Jetzt seid ihr dran. Schaut in euer Spieleregal und in das Spieleregal anderer Spielenden. Was haben andere, was habt ihr? Ist es euch unangenehm oder gar peinlich, wenn ihr Unterschiede im Fundus findet? Ich denke, niemand muss sich rechtfertigen, ein Spiel nicht gespielt zu haben. Niemand muss so etwas in den sozialen Medien oder anderweitig anprangern, denn jeder soll das spielen, was ihm oder ihr Spaß macht. Wenn wir anfangen, unter Zwang zu spielen, haben wir schon verloren.

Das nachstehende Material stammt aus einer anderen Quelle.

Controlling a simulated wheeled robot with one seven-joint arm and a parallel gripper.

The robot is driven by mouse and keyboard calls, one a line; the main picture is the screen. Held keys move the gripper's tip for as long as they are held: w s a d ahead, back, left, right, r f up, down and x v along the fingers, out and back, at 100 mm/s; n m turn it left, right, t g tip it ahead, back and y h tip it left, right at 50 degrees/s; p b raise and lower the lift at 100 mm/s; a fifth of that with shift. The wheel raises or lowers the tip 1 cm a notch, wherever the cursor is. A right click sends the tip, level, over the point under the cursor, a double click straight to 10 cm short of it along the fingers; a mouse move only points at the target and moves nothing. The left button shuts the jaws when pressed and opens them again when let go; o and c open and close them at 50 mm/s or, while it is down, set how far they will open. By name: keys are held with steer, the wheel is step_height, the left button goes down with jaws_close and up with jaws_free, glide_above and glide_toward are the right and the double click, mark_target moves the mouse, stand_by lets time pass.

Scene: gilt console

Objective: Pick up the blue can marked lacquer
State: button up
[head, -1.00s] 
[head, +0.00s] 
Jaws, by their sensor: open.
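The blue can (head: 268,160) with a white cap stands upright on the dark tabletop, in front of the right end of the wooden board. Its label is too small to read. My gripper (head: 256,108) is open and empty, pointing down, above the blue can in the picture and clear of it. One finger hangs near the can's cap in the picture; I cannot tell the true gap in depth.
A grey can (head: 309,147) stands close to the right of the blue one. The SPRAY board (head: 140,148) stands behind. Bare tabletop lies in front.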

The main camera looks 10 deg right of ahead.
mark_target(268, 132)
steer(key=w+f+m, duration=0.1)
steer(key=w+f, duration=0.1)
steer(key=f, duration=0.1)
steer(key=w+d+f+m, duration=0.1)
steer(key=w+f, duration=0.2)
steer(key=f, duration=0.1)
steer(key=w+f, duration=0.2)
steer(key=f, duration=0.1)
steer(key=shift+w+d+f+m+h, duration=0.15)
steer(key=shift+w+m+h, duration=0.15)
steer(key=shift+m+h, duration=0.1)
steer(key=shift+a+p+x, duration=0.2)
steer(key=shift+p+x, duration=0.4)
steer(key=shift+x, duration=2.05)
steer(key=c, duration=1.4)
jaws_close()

– Oliver Spielevater, www.spielevater.de
Letztens wurde ich mal zu einer Partie Nemesis überredet und hab mich in den folgenden vier Stunden auch ganz gut amüsiert. Erst hinterher habe ich auf Boardgamegeek gesehen, wie bekannt und beliebt das Spiel ist. Offenbar habe ich da eine Bildungslücke geschlossen, von der ich vorher gar nichts wusste.

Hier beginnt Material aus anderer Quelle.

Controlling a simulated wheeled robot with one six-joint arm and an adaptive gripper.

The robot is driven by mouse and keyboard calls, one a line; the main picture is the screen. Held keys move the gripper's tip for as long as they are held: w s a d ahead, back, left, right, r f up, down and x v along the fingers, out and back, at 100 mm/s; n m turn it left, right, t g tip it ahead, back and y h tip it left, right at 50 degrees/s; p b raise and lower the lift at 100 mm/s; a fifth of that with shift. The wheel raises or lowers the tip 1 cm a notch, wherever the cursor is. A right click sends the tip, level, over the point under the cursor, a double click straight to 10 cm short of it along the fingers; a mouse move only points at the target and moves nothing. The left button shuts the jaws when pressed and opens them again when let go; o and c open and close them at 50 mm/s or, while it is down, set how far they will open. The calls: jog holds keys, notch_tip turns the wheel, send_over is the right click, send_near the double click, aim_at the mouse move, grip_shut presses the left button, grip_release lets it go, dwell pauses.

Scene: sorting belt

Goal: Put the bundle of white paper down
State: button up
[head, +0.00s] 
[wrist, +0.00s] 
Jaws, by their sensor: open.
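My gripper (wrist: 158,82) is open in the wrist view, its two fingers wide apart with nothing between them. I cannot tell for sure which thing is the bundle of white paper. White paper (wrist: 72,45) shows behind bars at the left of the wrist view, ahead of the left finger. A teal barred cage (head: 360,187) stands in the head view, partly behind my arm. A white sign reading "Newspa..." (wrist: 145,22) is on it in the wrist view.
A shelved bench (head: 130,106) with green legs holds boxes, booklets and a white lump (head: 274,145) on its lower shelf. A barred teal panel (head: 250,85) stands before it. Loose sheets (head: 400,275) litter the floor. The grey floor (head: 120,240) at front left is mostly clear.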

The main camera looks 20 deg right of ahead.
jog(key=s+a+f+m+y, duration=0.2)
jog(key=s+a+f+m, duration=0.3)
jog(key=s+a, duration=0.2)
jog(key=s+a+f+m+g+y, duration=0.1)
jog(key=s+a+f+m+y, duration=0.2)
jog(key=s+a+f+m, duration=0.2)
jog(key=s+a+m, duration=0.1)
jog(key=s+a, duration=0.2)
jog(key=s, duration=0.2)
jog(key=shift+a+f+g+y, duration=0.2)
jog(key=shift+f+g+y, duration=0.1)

Ich hab es da vielleicht ein bisschen leichter als Oli, weil ich sowieso dafür bekannt bin, eher außergewöhnliche Spiele aus fernen Ländern zu spielen. Dafür habe ich scheunentorgroße Lücken bei einheimischen Veröffentlichungen, und das ist auch kein Problem für mich. Vielleicht löst es hier und da mal ein bisschen Überraschung aus, dass ich ein berühmtes Spiel nicht kenne, aber einen Vorwurf hat mir noch nie jemand daraus gemacht. Wenn jemand mal was auf den Tisch stellt, was gerade in aller Munde ist, bin ich auch oft neugierig und spiele mal mit. Aber was soll ich dem hinterherjagen? Selbst bei den Spielen des Jahres gibt es noch zwei oder drei, die ich nie gespielt habe, bei den Kennerspielen noch ein paar mehr. Macht doch nichts! Wer sollte mir daraus einen Vorwurf machen?

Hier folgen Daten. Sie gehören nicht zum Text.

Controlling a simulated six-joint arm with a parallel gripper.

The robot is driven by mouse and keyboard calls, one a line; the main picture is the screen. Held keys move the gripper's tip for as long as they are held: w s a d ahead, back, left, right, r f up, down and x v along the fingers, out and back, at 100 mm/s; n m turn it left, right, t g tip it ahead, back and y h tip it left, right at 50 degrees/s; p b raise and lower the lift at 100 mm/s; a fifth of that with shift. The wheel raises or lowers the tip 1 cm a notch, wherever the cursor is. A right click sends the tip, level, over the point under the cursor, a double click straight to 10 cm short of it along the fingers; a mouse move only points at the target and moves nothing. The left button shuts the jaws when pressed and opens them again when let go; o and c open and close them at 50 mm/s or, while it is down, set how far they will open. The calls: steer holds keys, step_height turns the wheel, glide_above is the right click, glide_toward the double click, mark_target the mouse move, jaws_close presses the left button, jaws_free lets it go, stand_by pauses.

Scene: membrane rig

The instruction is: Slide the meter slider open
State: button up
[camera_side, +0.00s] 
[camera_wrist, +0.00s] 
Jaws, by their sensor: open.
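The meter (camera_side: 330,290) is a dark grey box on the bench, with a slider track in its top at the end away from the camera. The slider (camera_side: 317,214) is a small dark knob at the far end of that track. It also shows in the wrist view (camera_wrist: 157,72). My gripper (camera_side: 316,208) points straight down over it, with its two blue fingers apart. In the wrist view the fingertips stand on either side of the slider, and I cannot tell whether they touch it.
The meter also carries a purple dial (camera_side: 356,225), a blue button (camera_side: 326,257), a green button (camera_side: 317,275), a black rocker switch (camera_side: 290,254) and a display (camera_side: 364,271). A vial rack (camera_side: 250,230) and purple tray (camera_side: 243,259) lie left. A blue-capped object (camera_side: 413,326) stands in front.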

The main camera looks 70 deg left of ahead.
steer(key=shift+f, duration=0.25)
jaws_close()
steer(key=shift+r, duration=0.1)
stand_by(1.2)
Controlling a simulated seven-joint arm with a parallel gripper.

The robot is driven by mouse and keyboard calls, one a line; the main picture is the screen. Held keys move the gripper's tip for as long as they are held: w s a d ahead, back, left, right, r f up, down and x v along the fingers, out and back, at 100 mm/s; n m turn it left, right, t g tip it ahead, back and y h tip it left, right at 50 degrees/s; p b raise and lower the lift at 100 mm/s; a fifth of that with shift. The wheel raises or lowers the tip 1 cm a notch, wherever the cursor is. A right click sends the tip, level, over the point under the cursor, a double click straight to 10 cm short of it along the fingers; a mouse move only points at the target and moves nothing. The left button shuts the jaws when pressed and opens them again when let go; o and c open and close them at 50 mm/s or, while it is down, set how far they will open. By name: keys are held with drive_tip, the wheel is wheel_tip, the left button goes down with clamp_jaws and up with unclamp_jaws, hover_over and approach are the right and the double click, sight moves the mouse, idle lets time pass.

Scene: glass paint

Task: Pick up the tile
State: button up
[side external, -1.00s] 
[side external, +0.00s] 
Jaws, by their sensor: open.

Ich fühle mich da ein bisschen an Leute erinnert, die Listen von Büchern veröffentlichen, die man unbedingt kennen muss, wenn man ein gebildeter Mensch sein will. Das sind meist altehrwürdige Werke, und die haben sicherlich ihren Platz in unserer Kultur. Aber wenn ich die jetzt alle lesen sollte, dann hätte ich gar keine Zeit mehr für unbekannte, ungewöhnliche oder auch einfach nur neue Bücher. Das fände ich schade. Ich lese doch nicht, um mir einen Ruf zu erarbeiten, sondern weil es mir Spaß macht.
So geht es mir auch bei den Spielen. Es gibt so viele spannende Spiele zu entdecken, da brauche ich nicht das zu spielen, was alle spielen. Das gilt auch und besonders für mich als Blogger. Wenn ich genau die gleichen Sachen spielen und besprechen würde wie alle anderen auch, dann würde mich doch auch niemand mehr brauchen. Stattdessen freue ich mich darüber, dass es Spiele für so ziemlich jeden Geschmack gibt. Und darüber, dass Oli jetzt Arche Nova gespielt hat. Dann brauche ich es ja nicht mehr zu tun. 🙂
– Hilko Drude, Du bist dran!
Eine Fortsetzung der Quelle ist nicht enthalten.